Le jardinage préconisé par Biolley prône l’exploitation d’arbres désignés dans la forêt,  permettant aux autres arbres, de tous âges et de toutes espèces de continuer à cohabiter, rendant possible la régénération par voie naturelle, la sélection et la mise en valeur des arbres d’avenir et l'obtention de bois de  haute qualité. La méthode du contrôle permet de mesurer l’accroissement des forêts lors d’inventaires réguliers, et de la comparer aux exploitations, pour ne jamais exploiter plus que ce que le milieu est capable de produire.

Cette sylviculture exige des forestiers de larges connaissances professionnelles et un profond respect des lois naturelles. Ce n’est sans doute pas un hasard si Neuchâtel, précurseur en 1926, a été le premier canton suisse à introduire l'apprentissage de forestier-bûcheron.

 

Fin du XXème siècle : la carte phytosociologique

Vers le milieu du 20e siècle, le jardinage cultural dévoila ses limites sur les versants ensoleillés du Littoral. En effet, à partir de 1943 et jusqu'en 1950, la répétition d'années de sécheresse fut le révélateur de la faible vitalité des peuplements de basse altitude, où les résineux qui avaient été favorisés n’étaient pas  adaptés. Ces circonstances mirent en évidence l’importance du respect des conditions locales, la station, sur toute décision sylvicole. Une nouvelle stratégie, basée sur la phytosociologie, fut introduite par Jämes Péter-Contesse et Jean-Louis Richard, tous deux ingénieurs forestiers, passionnés de botanique.

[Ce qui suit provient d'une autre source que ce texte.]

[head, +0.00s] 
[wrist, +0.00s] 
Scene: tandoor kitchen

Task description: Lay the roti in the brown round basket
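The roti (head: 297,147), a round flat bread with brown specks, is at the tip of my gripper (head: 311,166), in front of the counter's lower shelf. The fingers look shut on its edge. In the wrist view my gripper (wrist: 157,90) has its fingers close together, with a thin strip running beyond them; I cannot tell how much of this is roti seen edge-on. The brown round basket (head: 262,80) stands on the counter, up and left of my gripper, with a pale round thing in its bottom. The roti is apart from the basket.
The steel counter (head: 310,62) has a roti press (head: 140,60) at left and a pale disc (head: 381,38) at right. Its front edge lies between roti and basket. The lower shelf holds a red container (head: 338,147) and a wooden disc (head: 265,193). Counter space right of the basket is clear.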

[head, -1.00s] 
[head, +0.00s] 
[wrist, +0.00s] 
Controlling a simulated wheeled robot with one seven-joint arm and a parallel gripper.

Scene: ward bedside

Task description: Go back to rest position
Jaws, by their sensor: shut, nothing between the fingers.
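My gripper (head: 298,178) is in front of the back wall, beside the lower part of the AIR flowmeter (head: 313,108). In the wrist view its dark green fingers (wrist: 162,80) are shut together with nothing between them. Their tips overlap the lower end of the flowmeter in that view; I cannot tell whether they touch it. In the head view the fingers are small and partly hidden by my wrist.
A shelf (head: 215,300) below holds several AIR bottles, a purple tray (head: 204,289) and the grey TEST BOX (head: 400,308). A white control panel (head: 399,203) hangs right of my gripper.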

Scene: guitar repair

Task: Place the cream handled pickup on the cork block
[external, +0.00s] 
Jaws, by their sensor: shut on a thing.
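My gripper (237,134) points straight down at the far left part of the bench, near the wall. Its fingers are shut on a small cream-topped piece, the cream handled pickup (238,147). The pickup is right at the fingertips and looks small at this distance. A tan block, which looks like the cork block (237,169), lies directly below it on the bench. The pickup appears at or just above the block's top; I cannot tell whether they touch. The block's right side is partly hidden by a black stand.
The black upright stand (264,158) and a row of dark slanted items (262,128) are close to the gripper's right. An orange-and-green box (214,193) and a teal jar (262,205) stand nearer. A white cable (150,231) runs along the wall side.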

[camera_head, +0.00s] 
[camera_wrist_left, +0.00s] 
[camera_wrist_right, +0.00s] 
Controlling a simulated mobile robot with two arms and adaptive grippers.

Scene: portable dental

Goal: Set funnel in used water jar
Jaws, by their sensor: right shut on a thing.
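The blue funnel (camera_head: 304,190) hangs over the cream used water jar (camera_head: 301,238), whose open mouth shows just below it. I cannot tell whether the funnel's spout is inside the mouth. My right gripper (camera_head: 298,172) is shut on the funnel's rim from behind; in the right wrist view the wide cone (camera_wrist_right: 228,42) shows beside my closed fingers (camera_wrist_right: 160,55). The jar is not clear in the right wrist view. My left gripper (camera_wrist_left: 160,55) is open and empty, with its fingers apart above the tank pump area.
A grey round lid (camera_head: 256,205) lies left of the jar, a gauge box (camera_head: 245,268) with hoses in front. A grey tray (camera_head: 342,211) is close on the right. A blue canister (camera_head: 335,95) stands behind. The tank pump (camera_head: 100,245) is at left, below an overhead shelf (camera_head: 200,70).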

Dans les années 1960, l'avènement de la carte phytosociologique a permis d'avoir une meilleure connaissance des associations végétales naturelles. Celle-ci, toujours d'actualité, indique au sylviculteur les unités écologiques de valeurs botaniques et de fertilités différentes lui permettant d'adapter le mode de traitement ainsi que l'intensité de ses interventions en vue de garantir une gestion basée principalement sur les vocations naturelles des stations.

 

XXIème siècle : la forêt au climax, multifonctionnelle, objet de convoitise

L'acte sylvicole répété avec tact, de manière décentralisée et différenciée depuis plus d'un siècle dans notre canton, fait des propriétaires forestiers de ce début de 21e siècle les héritiers privilégiés d'un patrimoine d'une richesse inestimable.

La forêt neuchâteloise est multifonctionnelle par principe. Les résultats du  monitoring socioculturel des forêts démontrent qu'au niveau suisse aussi, la population accorde une grande importance à toutes les fonctions de la forêt. La moitié de notre population se rend d'ailleurs au moins une fois par semaine en forêt en été. Cependant, le nombre et les types d'activités réalisés en forêt ont changé durant ces 15 dernières années. On pratique aujourd'hui deux fois plus de sport. En même temps, les personnes qui disent observer la nature en forêt sont aussi deux fois plus nombreuses. Cette multiplication simultanée des activités physiques et méditatives peuvent contribuer à des gênes chez certains visiteurs.

Malgré ces divergences de vue, 85% des personnes interrogées sont favorables au maintien de l'interdiction de défricher et veulent donc garder cet espace intact. Pourtant, le besoin constant de surfaces constructibles pour le développement des zones d'habitation décentralisées, moins chères et plus calmes, met encore sous pression l'espace rural et périurbain.

La forêt du 21e siècle a ainsi encore de nombreux défis à relever, afin de s'adapter aux usages et aux besoins d'une société changeante, exploiter durablement et trouver des débouchés pour une matière première de qualité, préserver un milieu naturel en équilibre fragile et se préparer aux dérégulations climatiques à venir.